### SOURCE DATA
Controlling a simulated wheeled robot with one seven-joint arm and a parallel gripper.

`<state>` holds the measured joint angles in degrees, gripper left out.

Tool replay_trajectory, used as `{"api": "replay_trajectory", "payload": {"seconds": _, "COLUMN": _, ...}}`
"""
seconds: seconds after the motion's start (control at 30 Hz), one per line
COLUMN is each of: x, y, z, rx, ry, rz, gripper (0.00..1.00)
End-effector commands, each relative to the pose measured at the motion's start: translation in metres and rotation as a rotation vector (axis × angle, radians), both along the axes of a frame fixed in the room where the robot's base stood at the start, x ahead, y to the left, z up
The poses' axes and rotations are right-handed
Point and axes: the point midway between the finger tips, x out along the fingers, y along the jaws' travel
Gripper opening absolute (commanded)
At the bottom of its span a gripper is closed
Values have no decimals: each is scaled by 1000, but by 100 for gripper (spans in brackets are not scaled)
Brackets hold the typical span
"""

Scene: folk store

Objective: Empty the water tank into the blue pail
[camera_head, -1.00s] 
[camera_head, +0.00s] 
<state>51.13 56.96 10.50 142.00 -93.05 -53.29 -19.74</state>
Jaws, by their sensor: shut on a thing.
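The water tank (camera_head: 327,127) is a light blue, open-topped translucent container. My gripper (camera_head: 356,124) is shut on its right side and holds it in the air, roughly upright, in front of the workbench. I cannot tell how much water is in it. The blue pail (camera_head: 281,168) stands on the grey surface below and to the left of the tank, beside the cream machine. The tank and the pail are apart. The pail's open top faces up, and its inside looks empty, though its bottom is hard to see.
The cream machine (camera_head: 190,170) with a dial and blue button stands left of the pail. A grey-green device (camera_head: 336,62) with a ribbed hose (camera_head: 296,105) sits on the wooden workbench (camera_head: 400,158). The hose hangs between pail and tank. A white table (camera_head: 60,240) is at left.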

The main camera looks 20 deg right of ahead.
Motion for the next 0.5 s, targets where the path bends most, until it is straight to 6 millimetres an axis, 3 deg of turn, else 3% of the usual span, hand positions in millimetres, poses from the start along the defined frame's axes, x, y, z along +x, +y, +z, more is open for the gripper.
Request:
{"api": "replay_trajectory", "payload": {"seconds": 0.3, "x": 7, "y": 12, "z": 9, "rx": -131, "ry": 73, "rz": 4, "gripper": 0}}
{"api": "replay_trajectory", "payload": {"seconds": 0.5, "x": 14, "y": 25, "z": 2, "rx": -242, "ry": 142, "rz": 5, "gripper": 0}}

### YOUR INSTRUCTIONS
Return every line from the one holding "The main camera looks 20 deg right of ahead." through the end of the data, exactly as it appears, with both ends kept and nothing else.

### CORRECT RESULT
The main camera looks 20 deg right of ahead.
Motion for the next 0.5 s, targets where the path bends most, until it is straight to 6 millimetres an axis, 3 deg of turn, else 3% of the usual span, hand positions in millimetres, poses from the start along the defined frame's axes, x, y, z along +x, +y, +z, more is open for the gripper.
Request:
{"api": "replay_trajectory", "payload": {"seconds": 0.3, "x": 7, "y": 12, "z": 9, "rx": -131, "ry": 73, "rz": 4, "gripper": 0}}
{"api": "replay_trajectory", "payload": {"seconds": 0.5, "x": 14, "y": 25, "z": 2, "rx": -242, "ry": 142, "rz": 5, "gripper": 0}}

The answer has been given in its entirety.